Start Supplied information

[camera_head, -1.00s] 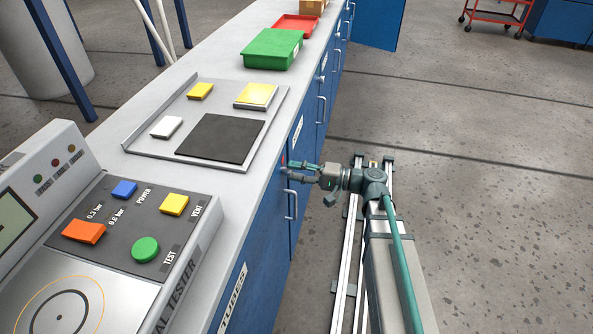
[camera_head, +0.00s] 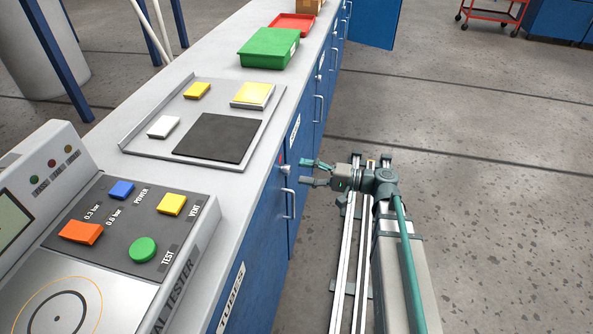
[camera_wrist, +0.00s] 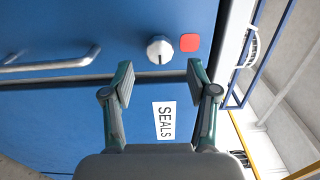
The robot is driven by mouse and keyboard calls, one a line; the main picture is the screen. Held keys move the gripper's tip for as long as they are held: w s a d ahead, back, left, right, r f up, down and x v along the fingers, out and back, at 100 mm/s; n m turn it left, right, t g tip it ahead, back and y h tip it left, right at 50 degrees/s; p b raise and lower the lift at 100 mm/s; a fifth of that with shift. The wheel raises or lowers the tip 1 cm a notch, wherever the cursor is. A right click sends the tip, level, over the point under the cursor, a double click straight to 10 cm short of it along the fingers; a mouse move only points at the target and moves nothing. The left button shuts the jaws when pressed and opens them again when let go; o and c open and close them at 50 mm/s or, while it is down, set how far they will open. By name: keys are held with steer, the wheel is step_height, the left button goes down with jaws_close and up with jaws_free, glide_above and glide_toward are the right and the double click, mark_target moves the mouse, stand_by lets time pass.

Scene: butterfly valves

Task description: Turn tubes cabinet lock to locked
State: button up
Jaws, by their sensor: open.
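The cabinet lock is a round silver knob (camera_wrist: 160,50) on a blue door, with a dark slot running roughly up and down in the wrist view. A red square (camera_wrist: 189,42) sits beside it. In the head view the knob (camera_head: 285,169) is near the top of the door above the TUBES label (camera_head: 232,298). My gripper (camera_head: 303,172) is open and empty, just right of the knob and apart from it. In the wrist view the knob shows beyond the gap between my fingertips (camera_wrist: 160,82).
A door handle (camera_head: 289,203) is below the knob. A SEALS label (camera_wrist: 165,120) marks the neighbouring door. The grey counter holds a tray (camera_head: 135,150), a green bin (camera_head: 268,48) and a tester (camera_head: 120,215). The floor to the right is clear around my rail.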

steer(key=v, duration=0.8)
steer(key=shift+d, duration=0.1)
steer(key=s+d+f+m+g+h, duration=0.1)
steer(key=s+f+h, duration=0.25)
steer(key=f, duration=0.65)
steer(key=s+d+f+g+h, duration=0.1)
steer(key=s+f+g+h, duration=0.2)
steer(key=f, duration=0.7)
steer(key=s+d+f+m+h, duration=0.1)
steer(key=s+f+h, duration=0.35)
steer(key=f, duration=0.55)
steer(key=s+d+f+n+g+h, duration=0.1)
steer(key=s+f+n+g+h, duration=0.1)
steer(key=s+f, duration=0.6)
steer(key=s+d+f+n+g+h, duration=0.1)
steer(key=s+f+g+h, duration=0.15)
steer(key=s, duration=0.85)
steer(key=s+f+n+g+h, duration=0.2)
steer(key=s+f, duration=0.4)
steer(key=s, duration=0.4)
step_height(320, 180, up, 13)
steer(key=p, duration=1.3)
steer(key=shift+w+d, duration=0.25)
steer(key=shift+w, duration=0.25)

End Supplied information

Instructions to follow — Restate the material word for word from its first line through the line containing "[camera_wrist, +0.00s]", both included; the pictures do not belong in it.

Problem solution —
[camera_head, -1.00s] 
[camera_head, +0.00s] 
[camera_wrist, +0.00s] 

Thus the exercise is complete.